Amazon.com Product Description (ISBN 0385506252, Hardcover)

In this groundbreaking historical exposé, Douglas A. Blackmon brings to light one of the most shameful chapters in American history—an “Age of Neoslavery” that thrived from the aftermath of the Civil War through the dawn of World War II.

Under laws enacted specifically to intimidate blacks, tens of thousands of African Americans were arbitrarily arrested, hit with outrageous fines, and charged for the costs of their own arrests. With no means to pay these ostensible “debts,” prisoners were sold as forced laborers to coal mines, lumber camps, brickyards, railroads, quarries, and farm plantations. Thousands of other African Americans were simply seized by southern landowners and compelled into years of involuntary servitude. Government officials leased falsely imprisoned blacks to small-town entrepreneurs, provincial farmers, and dozens of corporations—including U.S. Steel—looking for cheap and abundant labor. Armies of “free” black men labored without compensation, were repeatedly bought and sold, and were forced through beatings and physical torture to do the bidding of white masters for decades after the official abolition of American slavery.
The neoslavery system exploited legal loopholes and federal policies that discouraged prosecution of whites for continuing to hold black workers against their wills. As it poured millions of dollars into southern government treasuries, the new slavery also became a key instrument in the terrorization of African Americans seeking full participation in the U.S. political system.

Based on a vast record of original documents and personal narratives, Slavery by Another Name unearths the lost stories of slaves and their descendants who journeyed into freedom after the Emancipation Proclamation and then back into the shadow of involuntary servitude.
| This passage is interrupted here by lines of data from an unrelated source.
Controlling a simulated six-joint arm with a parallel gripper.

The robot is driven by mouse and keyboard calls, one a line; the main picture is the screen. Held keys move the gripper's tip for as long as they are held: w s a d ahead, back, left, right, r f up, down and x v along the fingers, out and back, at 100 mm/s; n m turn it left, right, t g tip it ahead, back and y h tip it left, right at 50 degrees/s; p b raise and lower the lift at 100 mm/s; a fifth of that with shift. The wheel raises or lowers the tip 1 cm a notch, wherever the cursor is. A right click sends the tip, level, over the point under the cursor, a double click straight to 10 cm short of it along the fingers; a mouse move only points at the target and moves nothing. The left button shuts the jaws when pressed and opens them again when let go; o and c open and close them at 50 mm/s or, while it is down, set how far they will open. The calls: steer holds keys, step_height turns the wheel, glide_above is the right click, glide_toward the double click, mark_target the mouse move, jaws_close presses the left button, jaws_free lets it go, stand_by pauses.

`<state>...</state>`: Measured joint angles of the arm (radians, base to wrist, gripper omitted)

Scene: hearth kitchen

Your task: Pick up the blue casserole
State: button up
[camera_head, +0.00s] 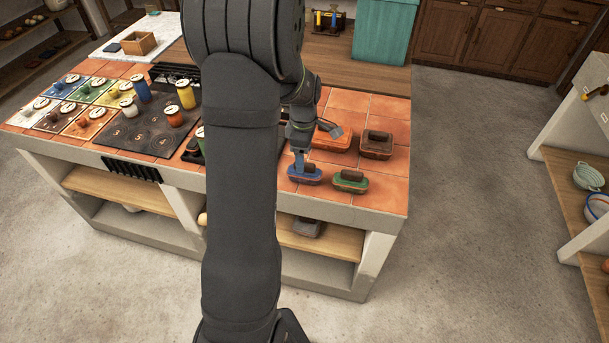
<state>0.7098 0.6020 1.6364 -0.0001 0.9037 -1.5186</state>
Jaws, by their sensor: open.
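The blue casserole (304,177) sits on the orange tiled counter near its front edge, right of my arm. It is a small oblong dish with a brown top piece. My gripper (301,163) is directly over it, pointing down at the brown top. The jaws are open. The fingertips are small here, and I cannot tell whether they touch the casserole.
A green casserole (351,182) stands close on the right. An orange one (332,139) and a brown one (376,145) stand behind. A dark cooktop (140,133) with canisters lies left of my arm. Bare tiles (388,192) lie at the counter's right end.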

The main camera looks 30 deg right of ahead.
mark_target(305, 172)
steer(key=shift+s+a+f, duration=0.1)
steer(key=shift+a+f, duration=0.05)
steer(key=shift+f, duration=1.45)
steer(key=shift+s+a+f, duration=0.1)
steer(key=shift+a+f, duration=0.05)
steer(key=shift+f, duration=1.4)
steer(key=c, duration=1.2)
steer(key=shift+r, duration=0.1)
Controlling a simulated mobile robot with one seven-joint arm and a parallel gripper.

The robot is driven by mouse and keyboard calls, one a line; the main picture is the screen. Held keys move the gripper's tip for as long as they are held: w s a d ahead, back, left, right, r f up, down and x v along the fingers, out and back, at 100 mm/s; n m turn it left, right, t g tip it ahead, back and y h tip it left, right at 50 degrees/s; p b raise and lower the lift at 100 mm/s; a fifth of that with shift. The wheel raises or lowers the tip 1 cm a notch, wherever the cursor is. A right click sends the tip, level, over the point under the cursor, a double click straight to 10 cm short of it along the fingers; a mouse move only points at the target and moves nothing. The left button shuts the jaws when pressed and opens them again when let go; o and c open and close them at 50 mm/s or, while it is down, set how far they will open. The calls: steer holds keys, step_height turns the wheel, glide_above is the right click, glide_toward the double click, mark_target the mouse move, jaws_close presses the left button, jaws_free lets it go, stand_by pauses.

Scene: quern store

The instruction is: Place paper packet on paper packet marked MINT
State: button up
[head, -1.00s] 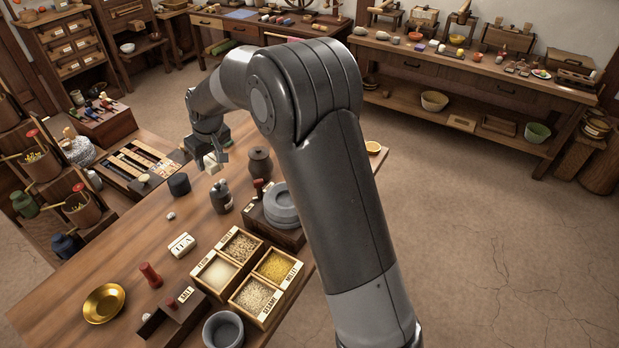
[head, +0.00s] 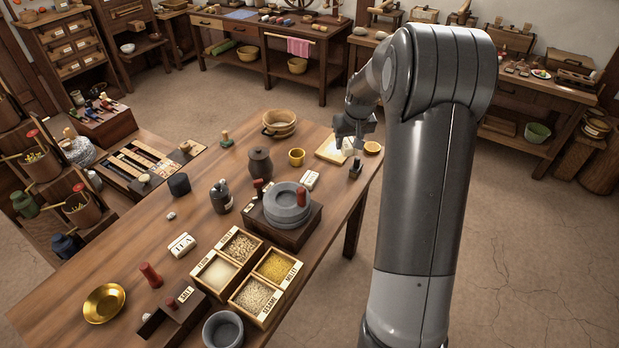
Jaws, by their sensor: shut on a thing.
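My gripper (head: 349,141) is over the far right part of the table, shut on a small white paper packet (head: 347,147). The held packet shows only in part, and I cannot tell its height above the table. Another white paper packet (head: 310,180) lies nearer, right of the yellow cup; its marking is too small to read. A third white packet (head: 182,245), marked TEA, lies on the left middle of the table. The held packet is apart from both.
A pale board (head: 329,150) lies beside the gripper, with a small dark object (head: 355,172) nearer. A yellow cup (head: 297,157), a dark jar (head: 260,162) and stacked grey stone discs (head: 287,203) stand around the unread packet.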

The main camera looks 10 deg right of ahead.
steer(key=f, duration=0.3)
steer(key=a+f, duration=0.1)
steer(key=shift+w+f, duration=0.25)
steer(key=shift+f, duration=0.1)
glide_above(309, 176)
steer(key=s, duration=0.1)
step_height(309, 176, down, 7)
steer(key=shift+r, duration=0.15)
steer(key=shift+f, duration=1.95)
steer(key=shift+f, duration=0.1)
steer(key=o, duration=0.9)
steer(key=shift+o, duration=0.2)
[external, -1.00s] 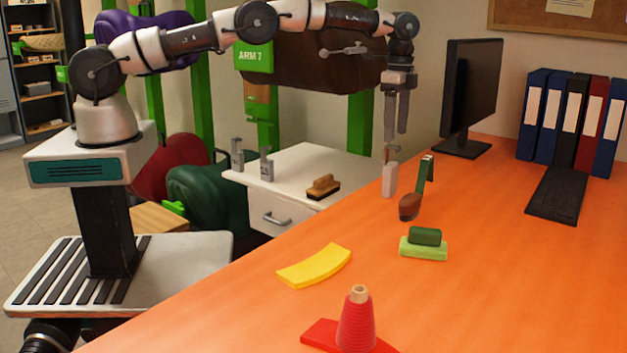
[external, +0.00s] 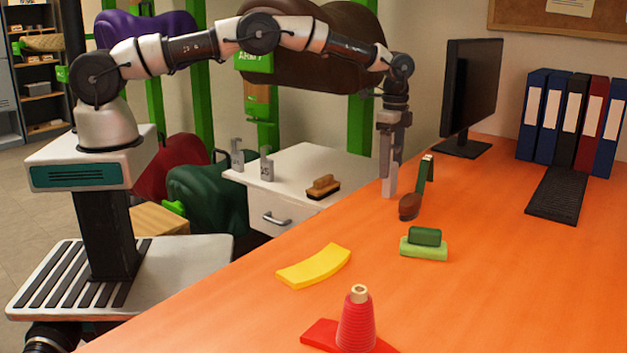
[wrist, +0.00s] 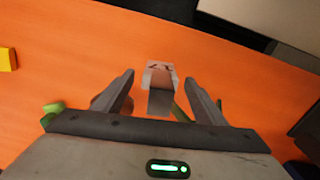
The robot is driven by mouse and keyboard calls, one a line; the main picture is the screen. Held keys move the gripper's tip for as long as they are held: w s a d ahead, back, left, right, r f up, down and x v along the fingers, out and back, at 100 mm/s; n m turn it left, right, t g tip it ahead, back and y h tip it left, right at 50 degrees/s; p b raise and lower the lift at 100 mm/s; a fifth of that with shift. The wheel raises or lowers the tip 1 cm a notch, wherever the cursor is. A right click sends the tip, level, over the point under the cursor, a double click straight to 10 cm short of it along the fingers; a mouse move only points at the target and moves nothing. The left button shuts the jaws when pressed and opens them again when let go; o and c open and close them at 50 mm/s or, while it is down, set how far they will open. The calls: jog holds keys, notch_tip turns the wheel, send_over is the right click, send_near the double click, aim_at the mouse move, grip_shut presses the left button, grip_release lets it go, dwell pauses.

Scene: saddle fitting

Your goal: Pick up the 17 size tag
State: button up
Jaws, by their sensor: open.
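A small pale upright piece (external: 390,182), which looks like a size tag, stands on the orange table near its far left edge; I cannot read a number on it. My gripper (external: 392,164) points down over it with its fingers open. In the wrist view the pale piece (wrist: 160,88) shows between the two spread fingers of my gripper (wrist: 159,79), with a visible gap on each side. Two similar grey upright pieces, one on the left (external: 237,157) and one on the right (external: 266,166), stand on the white cabinet.
A brown rounded tool (external: 409,207) with a green upright strip stands close right of the pale piece. Green stacked blocks (external: 424,246), a yellow curved piece (external: 314,267) and a red cone (external: 356,322) lie nearer. A monitor (external: 472,95) stands behind. The table's right front is clear.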

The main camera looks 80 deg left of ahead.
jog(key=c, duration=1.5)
It also reveals the stories of those who fought unsuccessfully against the re-emergence of human labor trafficking, the modern companies that profited most from neoslavery, and the system’s final demise in the 1940s, partly due to fears of enemy propaganda about American racial abuse at the beginning of World War II.
Slavery by Another Name is a moving, sobering account of a little-known crime against African Americans, and the insidious legacy of racism that reverberates today.